How do you express #cos(pi/ 3 ) * sin( ( 5 pi) / 8 ) # without using products of trigonometric functions?

2 Answers
Aug 1, 2016

It may be "cheating", but I would just substitute #1/2# for #cos(\pi/3)#.

Explanation:

You're probably supposed to use the identity

#cos a sin b = (1/2)(sin(a+b)-sin(a-b))#.

Put in #a=\pi/3={8\pi}/24, b={5\pi}/8={15\pi}/24#.

Then

#cos(\pi/3)sin({5*pi}/8)=(1/2)(sin({23*\pi}/24)-sin({-7*pi}/24))#

#=(1/2)(sin({\pi}/24)+sin({7*\pi}/24))#

where in the last line we use #sin(\pi-x)=sin(x)# and #sin(-x)=-sin(x)#.
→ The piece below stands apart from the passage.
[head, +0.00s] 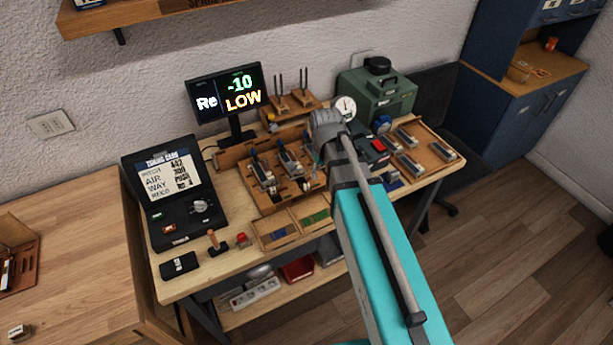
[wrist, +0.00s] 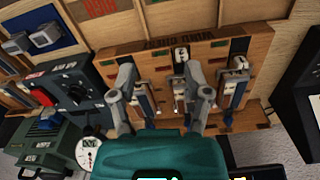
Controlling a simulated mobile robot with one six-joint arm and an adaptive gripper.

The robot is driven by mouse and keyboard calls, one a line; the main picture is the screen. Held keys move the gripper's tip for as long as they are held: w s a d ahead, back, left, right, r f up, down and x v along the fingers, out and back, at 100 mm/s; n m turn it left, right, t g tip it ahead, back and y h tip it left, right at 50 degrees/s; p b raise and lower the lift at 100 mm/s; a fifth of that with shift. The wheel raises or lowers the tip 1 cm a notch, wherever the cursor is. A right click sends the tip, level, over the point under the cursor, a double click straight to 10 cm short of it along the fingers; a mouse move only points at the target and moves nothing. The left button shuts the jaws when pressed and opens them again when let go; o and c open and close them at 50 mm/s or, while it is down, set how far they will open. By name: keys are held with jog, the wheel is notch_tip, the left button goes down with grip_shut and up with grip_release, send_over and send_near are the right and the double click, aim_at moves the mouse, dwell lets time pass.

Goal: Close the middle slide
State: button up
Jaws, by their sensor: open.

As you can see, this is unwieldy compared with just putting in #cos(pi/3)=1/2#. The trigonometric product-sum and product-difference relations are more useful when you can't evaluate either factor in the product.

Aug 2, 2016

#- (1/2)cos (pi/8)#

Explanation:

#P = cos (pi/3).sin ((5pi)/8)#
Trig table --> #cos (pi/3) = 1/2#
Trig unit circle and property of complementary arcs -->
#sin ((5pi)/8) = sin (pi/8 + (4pi)/8) = sin (pi/8 + pi/2) = #
#= - cos (pi/8).#
P can be expressed as:
#P = - (1/2)cos (pi/8)#
NOTE. We can evaluate #cos (pi/8)# by using the trig identity:
#1 + cos (pi/4) = 2cos^2 (pi/8)#